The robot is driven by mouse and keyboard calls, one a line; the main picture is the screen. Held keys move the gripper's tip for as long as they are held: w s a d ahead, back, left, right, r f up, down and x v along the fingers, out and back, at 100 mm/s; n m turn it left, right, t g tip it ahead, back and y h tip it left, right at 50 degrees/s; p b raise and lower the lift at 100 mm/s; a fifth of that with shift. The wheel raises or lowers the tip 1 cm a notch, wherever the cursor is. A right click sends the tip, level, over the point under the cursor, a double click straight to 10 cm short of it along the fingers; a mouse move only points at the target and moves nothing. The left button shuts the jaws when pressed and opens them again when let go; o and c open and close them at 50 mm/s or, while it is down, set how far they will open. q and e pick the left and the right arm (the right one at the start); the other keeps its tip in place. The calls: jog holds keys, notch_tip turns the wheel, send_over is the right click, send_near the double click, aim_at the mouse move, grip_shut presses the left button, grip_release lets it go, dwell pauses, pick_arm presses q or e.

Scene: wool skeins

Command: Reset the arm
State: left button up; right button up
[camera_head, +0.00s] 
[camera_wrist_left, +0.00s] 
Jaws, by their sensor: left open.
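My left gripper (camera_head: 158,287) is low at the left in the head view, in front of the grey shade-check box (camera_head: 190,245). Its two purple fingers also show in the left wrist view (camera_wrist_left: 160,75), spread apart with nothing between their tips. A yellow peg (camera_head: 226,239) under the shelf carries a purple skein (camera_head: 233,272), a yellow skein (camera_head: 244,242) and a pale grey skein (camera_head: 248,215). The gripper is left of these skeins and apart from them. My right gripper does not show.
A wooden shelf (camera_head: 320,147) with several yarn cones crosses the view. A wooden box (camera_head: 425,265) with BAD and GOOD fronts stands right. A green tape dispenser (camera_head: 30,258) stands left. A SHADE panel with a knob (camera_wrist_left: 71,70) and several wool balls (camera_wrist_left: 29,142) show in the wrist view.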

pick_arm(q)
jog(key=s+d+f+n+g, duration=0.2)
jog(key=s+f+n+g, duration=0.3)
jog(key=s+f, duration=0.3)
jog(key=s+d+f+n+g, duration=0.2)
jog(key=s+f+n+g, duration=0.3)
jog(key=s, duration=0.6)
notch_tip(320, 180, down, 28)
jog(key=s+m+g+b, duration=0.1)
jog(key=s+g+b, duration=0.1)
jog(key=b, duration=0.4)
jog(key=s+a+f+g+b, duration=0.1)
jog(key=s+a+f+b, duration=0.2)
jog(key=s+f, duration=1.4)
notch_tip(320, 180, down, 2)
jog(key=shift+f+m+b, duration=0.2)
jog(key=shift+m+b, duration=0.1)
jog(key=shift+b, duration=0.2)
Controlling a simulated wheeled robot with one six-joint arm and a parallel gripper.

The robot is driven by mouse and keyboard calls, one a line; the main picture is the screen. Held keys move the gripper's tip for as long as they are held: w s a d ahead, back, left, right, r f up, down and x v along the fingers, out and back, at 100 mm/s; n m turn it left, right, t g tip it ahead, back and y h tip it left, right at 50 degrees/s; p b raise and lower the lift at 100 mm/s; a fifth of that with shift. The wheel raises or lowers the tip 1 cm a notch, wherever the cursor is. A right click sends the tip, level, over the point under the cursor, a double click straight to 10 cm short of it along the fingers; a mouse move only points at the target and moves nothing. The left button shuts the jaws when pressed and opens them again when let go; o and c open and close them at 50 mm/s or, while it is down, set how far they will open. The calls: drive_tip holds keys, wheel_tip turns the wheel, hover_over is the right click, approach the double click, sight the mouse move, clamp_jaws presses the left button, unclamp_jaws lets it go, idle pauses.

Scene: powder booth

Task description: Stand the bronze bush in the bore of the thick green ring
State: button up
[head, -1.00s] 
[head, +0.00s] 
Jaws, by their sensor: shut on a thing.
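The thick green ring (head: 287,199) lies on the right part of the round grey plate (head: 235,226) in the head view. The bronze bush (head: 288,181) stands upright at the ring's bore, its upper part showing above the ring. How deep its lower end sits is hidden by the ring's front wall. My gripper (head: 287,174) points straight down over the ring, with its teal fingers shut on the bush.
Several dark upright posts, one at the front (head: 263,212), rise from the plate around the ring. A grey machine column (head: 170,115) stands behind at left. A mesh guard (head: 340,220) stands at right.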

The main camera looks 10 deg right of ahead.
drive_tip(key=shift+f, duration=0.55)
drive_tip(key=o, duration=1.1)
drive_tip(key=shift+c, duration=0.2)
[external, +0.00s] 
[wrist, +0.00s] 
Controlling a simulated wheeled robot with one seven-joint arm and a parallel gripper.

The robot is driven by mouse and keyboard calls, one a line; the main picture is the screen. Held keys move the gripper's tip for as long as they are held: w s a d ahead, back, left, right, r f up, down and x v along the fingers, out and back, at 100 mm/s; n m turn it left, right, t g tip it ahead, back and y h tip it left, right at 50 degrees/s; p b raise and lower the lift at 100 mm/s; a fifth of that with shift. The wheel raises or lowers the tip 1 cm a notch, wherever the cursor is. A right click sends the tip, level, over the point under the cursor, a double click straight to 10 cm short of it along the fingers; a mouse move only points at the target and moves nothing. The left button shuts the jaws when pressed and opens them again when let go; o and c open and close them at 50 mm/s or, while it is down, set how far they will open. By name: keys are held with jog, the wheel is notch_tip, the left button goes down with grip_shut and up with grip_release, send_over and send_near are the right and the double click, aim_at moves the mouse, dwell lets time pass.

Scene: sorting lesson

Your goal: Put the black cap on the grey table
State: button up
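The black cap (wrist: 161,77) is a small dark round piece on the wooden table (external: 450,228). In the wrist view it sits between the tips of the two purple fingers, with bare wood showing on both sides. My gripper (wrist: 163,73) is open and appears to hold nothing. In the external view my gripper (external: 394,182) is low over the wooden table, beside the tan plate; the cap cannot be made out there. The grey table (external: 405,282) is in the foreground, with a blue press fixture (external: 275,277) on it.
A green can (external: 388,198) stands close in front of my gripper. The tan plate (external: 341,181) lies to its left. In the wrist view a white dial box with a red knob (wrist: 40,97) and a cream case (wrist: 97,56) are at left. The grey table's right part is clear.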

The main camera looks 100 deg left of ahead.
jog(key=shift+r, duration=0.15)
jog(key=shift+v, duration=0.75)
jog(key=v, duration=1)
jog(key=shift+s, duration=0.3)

☆ ☆ ☆

• **Description of the task**: Where a line above contains the string "joint", copy that line.

• **Exercise answer**:
Controlling a simulated wheeled robot with one six-joint arm and a parallel gripper.
Controlling a simulated wheeled robot with one seven-joint arm and a parallel gripper.

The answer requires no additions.